The Final Policy Statement on Covered Bonds

On July 15, 2008, the FDIC issued its Final Policy Statement on covered bonds. The FDIC noted that Policy Statement "define[s] the circumstances and the specific covered bonds transactions for which the FDIC will grant consent to expedited access to pledged covered bond collateral." The Policy Statement provides needed clarity and certainty about the issuance of covered bonds in the U.S. and reflects the FDIC's desire to facilitate the development of the covered bond market. It is an important step forward along the path of developing a U.S. covered bond market.

Compensatory Damages

Comments on the Interim Policy Statement stressed the need for the FDIC to provide a definitive statement regarding the actual compensatory damages the FDIC will pay holders of covered bonds if it were acting as conservator or receiver. The Policy Statement confirmed that the FDIC will indeed pay as actual compensatory damages the outstanding principal amount plus accrued and unpaid interest. With respect to covered bonds, the FDIC noted that it has three options when acting as conservator or receiver for an FDIC-insured institution: (1) continue to perform on the covered bonds, (2) pay off the covered bonds in cash up to the value of the pledged collateral, or (3) allow liquidation of the pledged collateral to pay off the covered bonds. Under scenario 1, payments on the covered bonds would be made as scheduled. Scenarios 2 and 3 would be triggered if the FDIC were to repudiate the transaction or if a monetary default were to occur. In both cases, the FDIC will pay to holders of covered bonds the outstanding principal amount plus accrued and unpaid interest on the covered bonds to the date of the FDIC's appointment as conservator or receiver, up to the value of the cover pool (the collateral). If there is excess collateral, the FDIC will retain the excess for distribution under the FDIA and if there is not enough collateral, it will limit the amount of secured claims up to the collateral value. These affirmative statements provide certainty to investors and eliminate the risk that investors may lose a portion of their principal.

Flexibility

Commentators suggested certain revisions to the Interim Policy Statement that the market believed would encourage innovation. Among these were objections to the limitation on maturity and the hard 4% cap on issuances. Responding to requests from market participants, the FDIC increased the term limit for covered bonds from 10 to 30 years. However, the FDIC declined to remove the 4% cap on issuances. It indicated that the 4% cap is designed to permit regulators an opportunity to evaluate the market. In a sign of flexibility, the FDIC indicated that it may, in the future, change the limitation on issuances as the market develops.

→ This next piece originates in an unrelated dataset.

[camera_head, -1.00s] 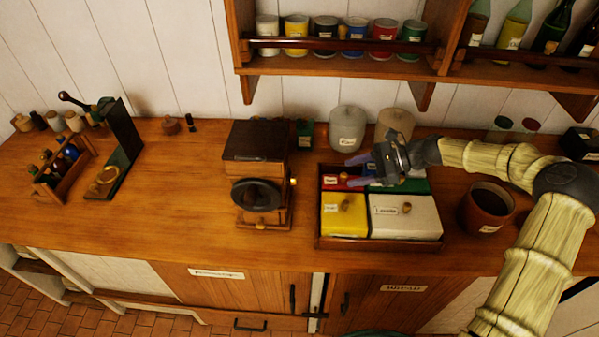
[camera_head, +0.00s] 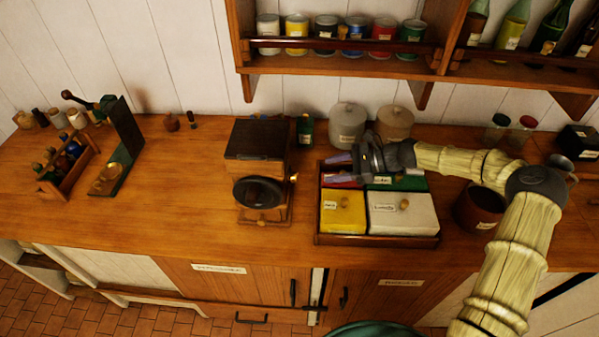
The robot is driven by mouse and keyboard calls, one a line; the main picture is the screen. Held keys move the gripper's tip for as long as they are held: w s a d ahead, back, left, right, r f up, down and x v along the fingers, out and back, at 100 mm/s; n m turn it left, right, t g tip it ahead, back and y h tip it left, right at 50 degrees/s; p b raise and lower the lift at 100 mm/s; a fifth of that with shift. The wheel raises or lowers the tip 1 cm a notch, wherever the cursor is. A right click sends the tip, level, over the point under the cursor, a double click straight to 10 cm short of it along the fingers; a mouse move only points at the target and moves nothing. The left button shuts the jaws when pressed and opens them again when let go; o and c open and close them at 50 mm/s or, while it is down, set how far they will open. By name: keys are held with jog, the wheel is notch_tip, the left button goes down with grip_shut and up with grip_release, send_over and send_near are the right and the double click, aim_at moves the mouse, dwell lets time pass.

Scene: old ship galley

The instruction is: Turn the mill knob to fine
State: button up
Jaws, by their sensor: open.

The FDIC also noted that nothing in the Policy Statement requires the use of an SPV to issue covered bonds. Rather, the FDIC will use its "well-defined standards to determine whether to treat such entities as separate from" the depository institution. The determination as to whether an SPV is a separate entity will be based on specific facts and circumstances.

Eligible Mortgages

The Interim Policy Statement defines "eligible mortgages" as performing mortgages on one-to-four family residential properties underwritten at the fully indexed rate and relying on documented income. Though market participants had suggested that the FDIC expand the definition of eligible mortgage (including changing the criteria for such mortgages to an LTV, delinquency and negative amortization assessment), the FDIC determined that its interest in efficient regulation of FDIC-insured institutions, as well as the initial development of a resilient covered bond market that can provide reliable liquidity for well-underwritten mortgages, supported retention of the collateral limitations specified in the Interim Policy Statement. However, while it would not amend the definition of eligible mortgage to use LTV, the FDIC will urge issuers to disclose LTV for mortgages in the cover pool. The FDIC also declined to grandfather existing covered bond programs that would not otherwise qualify under this definition.

Cover Pool

The FDIC clarified that the Policy Statement permits the substitution of cash as cover pool collateral. However, the FDIC declined to further expand the assets, believing that many of the suggested assets are subject to substantial volatility, while others would not specifically support additional "liquidity for well-underwritten residential mortgages." However, again showing its determination to be flexible, the FDIC indicated that it may, in the future, reconsider the limits placed on the composition of cover pools.

Conclusion

The FDIC has provided the market with some much needed certainty and clarity. And it has left open the door for future revisions to the Policy Statement, noting that as the U.S. covered bond market develops, future modifications or amendments may be considered. While some market participants hoped that the Final Policy Statement might have gone further, they are quick to observe that a robust U.S. covered bond market is a large step closer to reality.

Because of the generality of this update, the information provided herein may not be applicable in all situations and should not be acted upon without specific legal advice based on particular situations.